Wagner believes a good starting point would be to compact the schedule.
“It would be nice to sort of condense it down and maybe not play all the way up until Thanksgiving,” the 45-year-old said.
Also, potentially moving away from the Thursday through Sunday format.
“Going up against football all fall, I mean, you don’t have the top players,” Wagner says, “I would like to see sort of a Tuesday, Wednesday, Thursday, Friday model in the fall. I think that would be interesting.”
And with Rolapp, there will be a common denominator driving his decision-making.
“As I said in my old job and I’ll say it in this job,” he said, “I didn’t cheer for teams, I cheered for television ratings.”
So that probably means the FedEx Cup Fall won’t turn into a glorified Q-school.
The final round of the Procore Championship, which included 10 of 12 members of the U.S. Ryder Cup team, averaged 441,000 viewers on Golf Channel (fall events aren’t broadcast on network channels like CBS or NBC). Sure, it wasn’t a ratings bonanza, but it was a 400% increase from 2024.
Judging from that, the banishment of stars playing won’t happen—not that it would be welcomed if it did.
“Bottom line, this is still a PGA Tour event and every PGA Tour event that I play is an honor and I don’t take it for granted,” Sahith Theegala said at November’s Butterfield Bermuda Championship. “A lot of people ask me why I’m here this week because I’m exempt next year and don’t need to try to get in the top hundred or anything like that.
“Again, it’s just a place that I have a lot of good memories of. I feel like my game is starting to get in a good place, just wanted to get more competitive reps.”
And just because exempt players want to tee it up doesn’t mean they’re hindering others from trying to obtain playing privileges for the following season.
“My comment in Napa was simply because I finished third and [Scheffler] finished first,” Griffin says. “If I had finished 50th, Scottie finishing first would have helped me.”
How so? Griffin sees it like this: When Steven Fisk won the Sanderson Farms Championship (the second fall event), he moved from No. 135 in FedEx Cup points (behind Griffin) to No. 65. Had Scheffler played that week and won, Griffin would have moved at least one spot closer to the 100 number. Plus, the stronger strength of field, the more world ranking points at stake.
“It’s a messed-up way of looking at it, and we don’t think about it that way,” says Griffin, who is 123rd in points entering the RSM Classic, “but I guess the point I’m trying to get is that if J.J. Spaun’s gonna play [the World Wide Technology Championship] … I told [his caddie], ‘I want you to play well, just don’t beat me.’ So if I finish second, you finish third, now you didn’t take points from me, but you took them from everybody else behind me.”

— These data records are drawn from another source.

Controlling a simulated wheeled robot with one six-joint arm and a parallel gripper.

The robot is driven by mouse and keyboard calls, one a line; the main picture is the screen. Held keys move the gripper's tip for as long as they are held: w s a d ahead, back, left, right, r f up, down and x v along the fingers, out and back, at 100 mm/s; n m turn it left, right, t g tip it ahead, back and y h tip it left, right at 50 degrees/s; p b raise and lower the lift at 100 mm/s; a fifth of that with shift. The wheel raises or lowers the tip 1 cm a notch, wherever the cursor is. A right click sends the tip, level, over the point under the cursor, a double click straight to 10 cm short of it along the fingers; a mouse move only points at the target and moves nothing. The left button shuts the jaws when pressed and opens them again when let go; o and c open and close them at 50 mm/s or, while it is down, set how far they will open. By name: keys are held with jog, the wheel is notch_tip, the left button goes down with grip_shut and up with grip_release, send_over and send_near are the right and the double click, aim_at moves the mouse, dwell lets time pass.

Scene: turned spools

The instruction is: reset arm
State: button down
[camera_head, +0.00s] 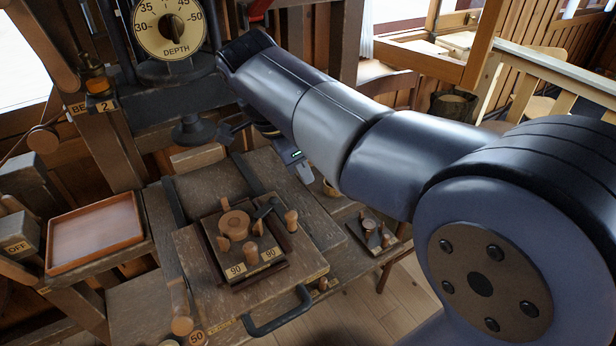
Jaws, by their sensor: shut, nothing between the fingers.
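My gripper (305,174) shows only in part below my arm, over the far right part of the wooden bench. It points down, its light grey tip looks shut, and I see nothing held in it. My forearm hides much of its body and wrist. Below and to the left, a square wooden fixture (265,270) with "90" labels carries a round turned wooden piece (235,223) and several small wooden pegs. The gripper is apart from the fixture and the pegs.
An orange-brown tray (95,233) lies at the left. A depth dial (168,28) stands at the back on a dark machine. A small plate with pegs (371,233) is right of the fixture. A black handle (279,312) juts from the front edge. Floor shows at lower right.

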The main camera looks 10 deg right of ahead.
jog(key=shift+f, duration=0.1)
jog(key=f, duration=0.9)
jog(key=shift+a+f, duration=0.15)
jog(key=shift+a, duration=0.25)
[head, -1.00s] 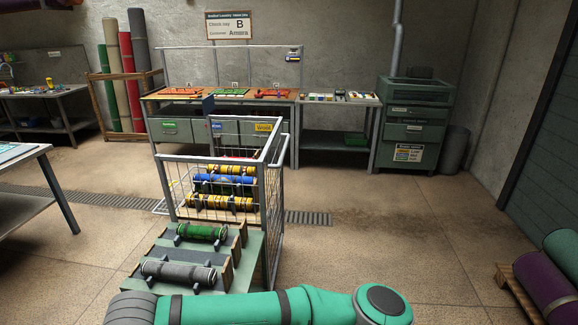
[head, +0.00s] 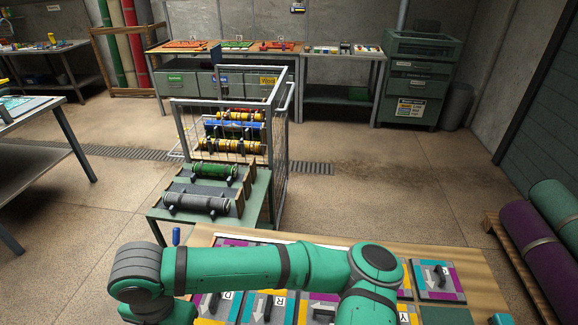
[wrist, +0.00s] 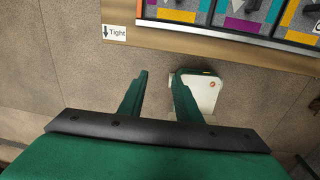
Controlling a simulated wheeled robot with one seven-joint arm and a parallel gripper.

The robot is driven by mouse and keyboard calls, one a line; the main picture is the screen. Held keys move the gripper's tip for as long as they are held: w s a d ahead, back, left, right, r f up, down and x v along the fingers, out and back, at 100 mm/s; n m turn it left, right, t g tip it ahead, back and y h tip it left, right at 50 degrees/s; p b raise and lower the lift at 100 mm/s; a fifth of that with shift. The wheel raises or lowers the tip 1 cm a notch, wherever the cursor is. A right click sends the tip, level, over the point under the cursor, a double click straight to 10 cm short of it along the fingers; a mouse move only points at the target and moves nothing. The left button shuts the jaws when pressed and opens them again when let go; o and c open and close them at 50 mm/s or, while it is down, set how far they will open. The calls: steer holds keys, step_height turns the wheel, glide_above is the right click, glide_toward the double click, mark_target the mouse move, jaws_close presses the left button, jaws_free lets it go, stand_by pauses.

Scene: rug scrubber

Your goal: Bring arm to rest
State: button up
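My arm (head: 235,268), green with dark bands, lies across the lower part of the head view, in front of a wooden-edged board. My gripper (wrist: 160,78) shows in the wrist view with its two green fingers apart and nothing between them but bare floor. The gripper points toward the board's wooden edge (wrist: 215,46), which carries a "Tight" label, and appears apart from it. The gripper is not seen in the head view.
The board holds several coloured arrow tiles (head: 437,275). A small white object (wrist: 207,92) is partly behind the right finger. A wire cart (head: 284,125) with rolls stands ahead. Rolled rugs (head: 530,235) lie on a pallet at right. Floor (head: 400,185) between is clear.

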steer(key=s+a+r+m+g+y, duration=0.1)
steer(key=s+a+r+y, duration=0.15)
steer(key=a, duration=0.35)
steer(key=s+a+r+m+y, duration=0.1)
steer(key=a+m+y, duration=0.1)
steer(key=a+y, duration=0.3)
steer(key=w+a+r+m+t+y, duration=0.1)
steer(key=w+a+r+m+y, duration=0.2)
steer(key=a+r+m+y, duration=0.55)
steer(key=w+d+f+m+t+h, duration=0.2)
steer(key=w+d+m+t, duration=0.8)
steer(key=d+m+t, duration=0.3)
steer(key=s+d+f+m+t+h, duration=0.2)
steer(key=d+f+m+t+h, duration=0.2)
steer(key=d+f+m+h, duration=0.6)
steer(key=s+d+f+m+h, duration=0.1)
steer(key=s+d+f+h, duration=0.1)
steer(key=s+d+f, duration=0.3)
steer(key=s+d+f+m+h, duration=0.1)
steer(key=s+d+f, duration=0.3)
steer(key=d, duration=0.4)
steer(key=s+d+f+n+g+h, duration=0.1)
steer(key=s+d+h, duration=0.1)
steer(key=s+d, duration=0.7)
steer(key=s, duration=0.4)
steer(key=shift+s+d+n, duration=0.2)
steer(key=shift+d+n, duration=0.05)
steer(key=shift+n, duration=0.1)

Maybe there comes a day when the big names make more than one or two PGA Tour stars after the Tour Championship. Rory McIlroy, for example, has made five starts on the European circuit. Could the PGA Tour, which has a strategic alliance with the DP World Tour, get a piece of the pie in the DPWT’s season-long Race to Dubai? Would the American players be up for that after nine grueling months of golf? That would certainly help Rolapp’s goal of maximizing interest, but at what cost?
"Did you think this moment would come?"
— PGA TOUR (@PGATOUR) November 16, 2025
"No, I really didn't."@ACSchenk1 is a PGA TOUR champion @Bermuda_Champ 🏆 pic.twitter.com/YqtFF4VM0u
For now, something similar to the current format will likely remain in place for the foreseeable future, as the current television contracts run through 2030.
“Give Brian a couple of years to really learn the system, find what’s the best avenue for us to grow,” Griffin says.
Of course, the fall series, going head-to-head with the NFL, college football and Major League Baseball’s postseason, will never blossom into the PGA Tour of spring and summer.
But there’s one thing the fall isn’t lacking: meaning.
Adam Schenk came into the Bermuda Championship No. 134 in points, with his future on Tour uncertain beyond 2025. However, the 33-year-old, despite 15 missed cuts in 27 starts this year, withstood whipping conditions, sometimes putting one-handed, and buried a 4-footer on the last for a one-stroke, maiden Tour victory.
Moments after, like Griffin a few weeks earlier, he was fighting back tears.
“That was just a massive putt for me to make, a massive putt to have go in,” Schenk said. “It’s somewhat life-changing. It’s life-changing I get two more years on the PGA Tour.”